Perception Review

Perception is a game defined by limitations. Its main character, Cassie, is blind, its aesthetics are limited to a narrow palette of colors and simple textures, and its game play is limited to point-and-click exploration and a frustrating central mechanic that further restricts Cassie's mobility. While all games are bounded by limits and rules -- overcoming or working within them is what makes a game challenging -- Perception in the end feels constricted and bland. 

From listening to interviews with the developers, it is clear that they made a sincere effort to convey the experience of blindness, both mechanically and psychologically. Thus, Cassie is aided by a heightened sense of hearing and the ability to use her cane for echolocation and perception, and she can use various devices like text-to-speech translators. Of course there is an emotional component as well, with Cassie being frustrated and fearful, not simply as a result of unfolding events, but the ways in which her limited perception gets in the way of her survival.

In the briefest of preambles, we meet Cassie the child learning to use echolocation to understand her environment before we are shifted to present-day Cassie and her increasingly tense exploration through a dreamed-of mystery house. Using her cane, Cassie slowly makes her way through the house. Characters and story begin to emerge as she encounters memory-triggering objects, conveniently placed audio logs conveniently cued up to just the right place for a bit of story exposition, and eventually, actual ghosts and a deadly enemy that can end her life instantly. 

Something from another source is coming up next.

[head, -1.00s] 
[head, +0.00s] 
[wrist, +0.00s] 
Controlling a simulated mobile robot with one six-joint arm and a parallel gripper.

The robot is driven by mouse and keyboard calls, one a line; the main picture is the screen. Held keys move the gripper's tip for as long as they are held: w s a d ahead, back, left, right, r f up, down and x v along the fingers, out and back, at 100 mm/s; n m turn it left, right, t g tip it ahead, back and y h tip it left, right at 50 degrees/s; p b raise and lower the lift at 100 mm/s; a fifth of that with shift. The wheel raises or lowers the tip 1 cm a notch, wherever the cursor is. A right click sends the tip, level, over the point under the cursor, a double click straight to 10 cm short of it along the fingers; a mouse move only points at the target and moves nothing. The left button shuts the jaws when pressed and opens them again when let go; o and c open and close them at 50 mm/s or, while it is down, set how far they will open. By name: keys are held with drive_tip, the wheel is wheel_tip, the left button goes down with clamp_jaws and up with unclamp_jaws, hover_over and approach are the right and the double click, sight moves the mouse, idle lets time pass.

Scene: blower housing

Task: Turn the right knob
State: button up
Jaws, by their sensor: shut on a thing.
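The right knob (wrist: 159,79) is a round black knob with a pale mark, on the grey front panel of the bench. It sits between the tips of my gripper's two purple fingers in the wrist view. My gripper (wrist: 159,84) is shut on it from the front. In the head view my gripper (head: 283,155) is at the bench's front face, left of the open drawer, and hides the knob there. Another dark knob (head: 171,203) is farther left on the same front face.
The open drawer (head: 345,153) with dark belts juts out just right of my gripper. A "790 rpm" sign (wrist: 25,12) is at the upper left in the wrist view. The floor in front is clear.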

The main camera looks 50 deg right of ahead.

Perception's central conceit is not without merit, with Cassie's cane echolocation creating briefly appearing, ethereal blue images of her surroundings, suggesting an experience of the world that is largely dark but illuminated by an alternate way of "seeing." Unfortunately, as an extended game play mechanic it becomes repetitive and irritating. Additionally, Cassie's limited way of moving through the world is further complicated by the game's primary monster being drawn to the sound of her cane, which is supposed to create tension but actually results in the player moving through the world in near darkness so as to avoid the ghost monster. 

Strip Perception of its main gimmick and one is left with a very limited and not terribly imaginative or frightening adventure horror game. A very linear path and limited number of highlighted objects with which to interact both erode the feeling of exploration and discovery. There is simply a lack of imagination at play and too many overused devices. Further, Cassie's chatty, flippant, jokey tone seems wildly at odds with both the emotional and physical danger in which she finds herself. The developers must be aware of this contradiction as there is an option to essentially limit her commentary. At times, the convenient tropes of adventure and point-and-click games seem to trump the logic of the protagonist's blindness. For example, how and why does her echolocation abilities distinguish just those objects needed to advance the story forward?

Having Cassie's blindness as the defining game play mechanic results in a visually repetitive experience where again, one can appreciate the developer's sincerity in tackling a significant subject, but not necessarily enjoy the aesthetic results. Perception is not a long game but becomes repetitive early on. In the end, the gameplay implications of a character with a significant handicap are folded into an intriguing premise that is simply not executed very well.